Uncle Ian’s 9-point flan
1 cup sugar, divided
8 to 10 egg yolks
1 12-ounce can evaporated milk
½ teaspoon vanilla or ¼ cup rum
Caramelize ½ cup sugar by putting in small skillet over medium heat until sugar begins to melt. Mix melting part into dry parts in skillet. When evenly melted and deep golden color, pour into bottom of a 9-by-5-inch loaf pan. Set aside and cool.
Mix egg yolks with remaining ½ cup sugar. Add evaporated milk and mix well. Flavor with vanilla or rum. Pour mixture into loaf pan.
Place on center rack of preheated 325-degree oven and cook for about 30 minutes, carefully monitoring. Center of pan should jiggle when moved. Cool and chill.
When ready to serve, turn upside down on a plate and shake gently, listening for when flan separates from pan. Carefully remove pan, allowing caramelized sugar syrup to drizzle down sides of flan. Makes 8 to 10 servings.

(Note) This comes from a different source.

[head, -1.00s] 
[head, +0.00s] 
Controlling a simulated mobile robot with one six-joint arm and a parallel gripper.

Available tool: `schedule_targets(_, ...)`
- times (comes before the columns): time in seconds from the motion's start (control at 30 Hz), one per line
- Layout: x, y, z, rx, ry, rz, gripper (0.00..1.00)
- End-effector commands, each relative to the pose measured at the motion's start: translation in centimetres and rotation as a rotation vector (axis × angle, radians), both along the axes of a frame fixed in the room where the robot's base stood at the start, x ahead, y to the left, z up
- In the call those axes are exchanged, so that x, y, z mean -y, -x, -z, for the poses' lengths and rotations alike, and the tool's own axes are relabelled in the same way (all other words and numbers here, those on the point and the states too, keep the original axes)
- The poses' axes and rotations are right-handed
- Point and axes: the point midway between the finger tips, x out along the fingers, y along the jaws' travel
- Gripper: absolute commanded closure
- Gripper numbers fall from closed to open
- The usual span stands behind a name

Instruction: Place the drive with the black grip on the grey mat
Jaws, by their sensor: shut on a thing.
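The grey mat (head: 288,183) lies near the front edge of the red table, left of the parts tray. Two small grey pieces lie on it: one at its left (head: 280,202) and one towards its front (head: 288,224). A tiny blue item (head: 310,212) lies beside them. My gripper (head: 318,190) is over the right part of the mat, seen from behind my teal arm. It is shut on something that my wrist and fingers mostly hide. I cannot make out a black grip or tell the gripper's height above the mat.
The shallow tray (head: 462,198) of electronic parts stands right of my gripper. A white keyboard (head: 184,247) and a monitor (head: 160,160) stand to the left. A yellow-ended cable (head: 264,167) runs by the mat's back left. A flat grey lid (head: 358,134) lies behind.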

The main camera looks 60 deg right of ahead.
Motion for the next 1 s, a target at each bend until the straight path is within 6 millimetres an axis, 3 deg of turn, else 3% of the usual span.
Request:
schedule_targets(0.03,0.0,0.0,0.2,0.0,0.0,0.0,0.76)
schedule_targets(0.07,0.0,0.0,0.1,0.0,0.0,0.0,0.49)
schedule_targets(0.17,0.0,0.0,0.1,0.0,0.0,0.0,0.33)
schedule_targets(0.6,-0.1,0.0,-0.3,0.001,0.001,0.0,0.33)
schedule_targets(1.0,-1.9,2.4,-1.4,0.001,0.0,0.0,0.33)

Mother-daughter kale salad
2 bunches curly green kale or lacinato kale, spines removed, cut into large bite-size pieces
2 tablespoons orange juice
1 tablespoon fresh orange peel, cut in very thin strips
Salt and pepper
4 tablespoons extra-virgin olive oil
½ cup pecorino cheese, cut into tiny cubes
Steam kale until it begins to wilt, and refresh it in an ice bath. Drain immediately.
Combine orange juice, orange peel, and salt and pepper to taste. When ready to serve, slowly whisk in olive oil until emulsified.
Toss kale with just enough dressing to coat, massaging it into leaves. Sprinkle with pecorino cheese. Season to taste with additional salt and pepper, if desired. Serve at room temperature. Makes 4 servings.